As downbeat as the stories can be, they're not depressing. Ballard's wit keeps things from bottoming out, as do the cleverness of his ideas and the occasional stubborn refusal of some of his characters to simply lie down and die. They keep going, seeking understanding, until they're overwhelmed or finally gifted with some chance out from a terrible situation. Some of the stories are funny -- "Billennium" is a surprisingly jaunty story about over-population and the ways in which human concepts of spaciousness and privacy are endlessly malleable.
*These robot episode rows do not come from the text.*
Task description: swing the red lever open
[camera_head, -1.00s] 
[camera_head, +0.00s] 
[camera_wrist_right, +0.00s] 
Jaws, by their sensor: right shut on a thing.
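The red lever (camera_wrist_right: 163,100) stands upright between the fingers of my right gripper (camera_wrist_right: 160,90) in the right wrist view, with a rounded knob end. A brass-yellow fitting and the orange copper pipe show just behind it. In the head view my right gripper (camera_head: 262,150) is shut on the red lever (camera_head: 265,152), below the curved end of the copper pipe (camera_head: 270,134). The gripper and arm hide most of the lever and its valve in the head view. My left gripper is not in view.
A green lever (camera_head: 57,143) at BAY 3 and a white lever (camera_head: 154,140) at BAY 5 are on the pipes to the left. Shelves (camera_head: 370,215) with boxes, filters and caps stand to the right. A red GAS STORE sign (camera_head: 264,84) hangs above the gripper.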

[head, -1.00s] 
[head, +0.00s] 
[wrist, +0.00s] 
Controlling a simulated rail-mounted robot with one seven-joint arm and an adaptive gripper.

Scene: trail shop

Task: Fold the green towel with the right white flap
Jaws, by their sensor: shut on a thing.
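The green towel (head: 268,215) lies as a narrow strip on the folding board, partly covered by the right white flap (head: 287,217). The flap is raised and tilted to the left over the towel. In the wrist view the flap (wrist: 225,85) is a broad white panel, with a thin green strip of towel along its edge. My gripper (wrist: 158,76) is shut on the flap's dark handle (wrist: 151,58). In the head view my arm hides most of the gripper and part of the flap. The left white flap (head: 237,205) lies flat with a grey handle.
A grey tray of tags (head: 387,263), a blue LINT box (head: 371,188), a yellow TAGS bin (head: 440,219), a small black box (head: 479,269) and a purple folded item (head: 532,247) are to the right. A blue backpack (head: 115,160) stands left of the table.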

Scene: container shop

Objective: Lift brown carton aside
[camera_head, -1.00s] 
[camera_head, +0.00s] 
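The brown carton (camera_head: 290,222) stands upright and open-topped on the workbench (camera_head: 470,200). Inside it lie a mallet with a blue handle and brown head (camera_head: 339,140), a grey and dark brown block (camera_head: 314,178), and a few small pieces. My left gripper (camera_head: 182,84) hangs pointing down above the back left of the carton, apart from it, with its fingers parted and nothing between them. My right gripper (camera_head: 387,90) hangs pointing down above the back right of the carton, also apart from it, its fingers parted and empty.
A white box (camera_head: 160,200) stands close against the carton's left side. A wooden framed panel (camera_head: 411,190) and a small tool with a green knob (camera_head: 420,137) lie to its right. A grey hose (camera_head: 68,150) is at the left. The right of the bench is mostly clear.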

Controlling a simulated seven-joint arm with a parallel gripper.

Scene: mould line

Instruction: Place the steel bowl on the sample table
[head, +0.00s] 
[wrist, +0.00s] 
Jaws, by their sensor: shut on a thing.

Striking images abound, whether of infinite cities or cloud-carving gliders or Martian dunes brought home to Florida. "The Drowned Giant" seems more like a Gabriel Garcia Marquez story than anything else, but with a British spin. "The Garden of Time" seems like a less baroquely written Clark Ashton Smith or Jack Vance story set in a weirdly magical, decayed, medieval setting of the far future's Dying Earth. An endless wave of barbarians advance on a beautiful house, a beautiful garden, a beautiful couple. 'When' and 'why' aren't questions that the story will answer. The imagery and the melancholy of the story, a melancholy for the dying future, set the Sublime and the nostalgic against each other.
And the late 1960's stories that end the volume, including "The Atrocity Exhibition" (1966), "The Assassination of John Fitzgerald Kennedy Considered as a Downhill Motor Race" (1966), "Plan for the Assassination of Jacqueline Kennedy" (1967), and "Why I Want To Fuck Ronald Reagan" (1968) see Ballard moving into the fragmented, cut-and-paste, self-reflexive world of post-modernism (and William S. Burroughs). They're also very funny at points. Especially the one about Ronald Reagan, the image of whose head, affixed to female bodies, inspires elevated lust in Republican loins. And when you replace an image's genitalia with an image of Reagan's head -- well, watch out! Highly recommended.